Some records
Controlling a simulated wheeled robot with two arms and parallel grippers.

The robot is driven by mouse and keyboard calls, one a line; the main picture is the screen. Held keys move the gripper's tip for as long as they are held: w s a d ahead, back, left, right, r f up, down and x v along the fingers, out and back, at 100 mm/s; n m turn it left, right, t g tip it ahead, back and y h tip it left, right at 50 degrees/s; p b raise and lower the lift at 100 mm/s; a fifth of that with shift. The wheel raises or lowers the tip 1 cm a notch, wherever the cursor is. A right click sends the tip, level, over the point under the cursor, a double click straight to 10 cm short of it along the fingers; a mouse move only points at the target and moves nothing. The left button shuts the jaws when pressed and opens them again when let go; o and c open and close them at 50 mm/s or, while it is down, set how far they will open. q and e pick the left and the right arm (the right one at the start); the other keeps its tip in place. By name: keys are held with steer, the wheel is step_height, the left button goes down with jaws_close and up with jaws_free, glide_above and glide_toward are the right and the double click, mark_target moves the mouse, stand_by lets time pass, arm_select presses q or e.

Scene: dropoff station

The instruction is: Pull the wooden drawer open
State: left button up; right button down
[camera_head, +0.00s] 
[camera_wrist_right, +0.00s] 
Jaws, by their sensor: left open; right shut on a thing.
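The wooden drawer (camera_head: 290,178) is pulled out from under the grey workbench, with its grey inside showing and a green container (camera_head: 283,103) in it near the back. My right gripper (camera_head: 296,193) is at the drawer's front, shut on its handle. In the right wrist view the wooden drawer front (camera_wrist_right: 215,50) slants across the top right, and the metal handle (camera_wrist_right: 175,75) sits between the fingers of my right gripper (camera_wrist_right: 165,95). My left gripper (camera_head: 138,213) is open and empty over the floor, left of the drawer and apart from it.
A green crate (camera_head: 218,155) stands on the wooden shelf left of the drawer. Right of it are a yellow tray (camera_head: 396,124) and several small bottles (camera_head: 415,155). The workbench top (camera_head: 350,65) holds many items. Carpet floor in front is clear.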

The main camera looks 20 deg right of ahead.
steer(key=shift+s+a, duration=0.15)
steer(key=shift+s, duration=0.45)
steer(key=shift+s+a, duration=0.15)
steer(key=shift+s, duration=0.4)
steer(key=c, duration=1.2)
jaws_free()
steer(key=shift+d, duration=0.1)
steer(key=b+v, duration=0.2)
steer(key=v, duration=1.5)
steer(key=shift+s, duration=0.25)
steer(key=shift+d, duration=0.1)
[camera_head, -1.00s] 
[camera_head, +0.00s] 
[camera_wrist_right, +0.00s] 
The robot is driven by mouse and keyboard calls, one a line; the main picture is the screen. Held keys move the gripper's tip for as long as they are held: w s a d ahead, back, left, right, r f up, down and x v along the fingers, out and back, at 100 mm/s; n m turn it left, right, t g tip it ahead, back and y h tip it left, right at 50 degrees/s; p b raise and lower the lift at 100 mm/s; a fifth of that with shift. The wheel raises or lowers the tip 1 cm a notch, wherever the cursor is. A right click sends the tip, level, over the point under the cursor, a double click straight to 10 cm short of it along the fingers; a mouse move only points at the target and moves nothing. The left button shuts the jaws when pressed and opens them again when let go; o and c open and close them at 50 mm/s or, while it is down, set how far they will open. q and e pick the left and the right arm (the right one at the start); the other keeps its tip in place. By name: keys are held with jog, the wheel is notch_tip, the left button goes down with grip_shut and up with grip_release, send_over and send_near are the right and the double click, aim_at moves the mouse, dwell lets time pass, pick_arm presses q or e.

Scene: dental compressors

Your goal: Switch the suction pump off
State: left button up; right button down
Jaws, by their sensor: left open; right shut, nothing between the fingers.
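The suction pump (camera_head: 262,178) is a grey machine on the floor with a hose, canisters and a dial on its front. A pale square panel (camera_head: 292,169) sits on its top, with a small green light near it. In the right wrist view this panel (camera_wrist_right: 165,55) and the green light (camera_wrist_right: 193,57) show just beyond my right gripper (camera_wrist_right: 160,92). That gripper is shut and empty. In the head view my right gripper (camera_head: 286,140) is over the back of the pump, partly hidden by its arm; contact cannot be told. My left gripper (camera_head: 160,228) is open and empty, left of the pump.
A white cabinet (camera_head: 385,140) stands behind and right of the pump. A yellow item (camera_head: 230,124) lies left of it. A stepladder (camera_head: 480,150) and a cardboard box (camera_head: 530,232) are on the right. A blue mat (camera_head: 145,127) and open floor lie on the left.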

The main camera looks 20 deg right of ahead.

> **Task to carry out**: Copy out every line holding the string "Scene".

> **Task answer**:
Scene: dropoff station
Scene: dental compressors

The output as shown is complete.